start

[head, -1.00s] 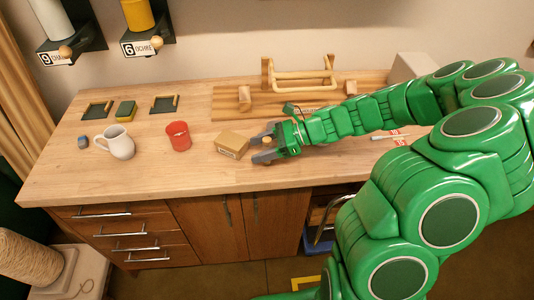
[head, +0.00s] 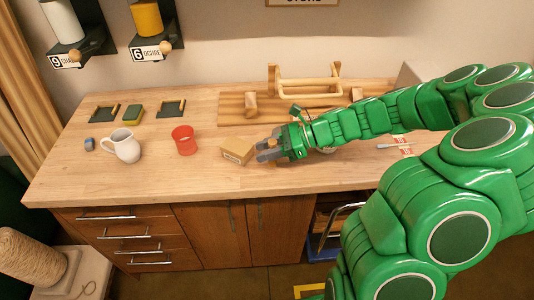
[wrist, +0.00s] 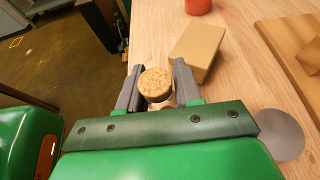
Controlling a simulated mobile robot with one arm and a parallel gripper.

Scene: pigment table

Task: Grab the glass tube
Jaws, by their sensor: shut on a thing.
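The glass tube shows mostly as its round cork stopper (wrist: 155,84) between my fingers in the wrist view. Only a little clear glass shows below the cork; the rest is hidden. My gripper (wrist: 158,82) is shut on the tube, one grey finger on each side. In the head view my gripper (head: 266,150) is low over the table near its front edge, with the cork (head: 273,142) just visible at the fingers. I cannot tell whether the tube still touches the table.
A tan box (head: 237,151) lies just left of my gripper. A red cup (head: 184,140) and a white jug (head: 124,147) stand further left. A wooden rack (head: 305,84) on a board is behind. The front left of the table (head: 150,182) is clear.

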end

# WHAT IS EXPECTED
Your task is to reproduce exactly the lines beginning at the line containing "Controlling a simulated" and ending at the line containing "Task: Grab the glass tube", inclusive.

# FINISHED TASK
Controlling a simulated mobile robot with one arm and a parallel gripper.

Scene: pigment table

Task: Grab the glass tube

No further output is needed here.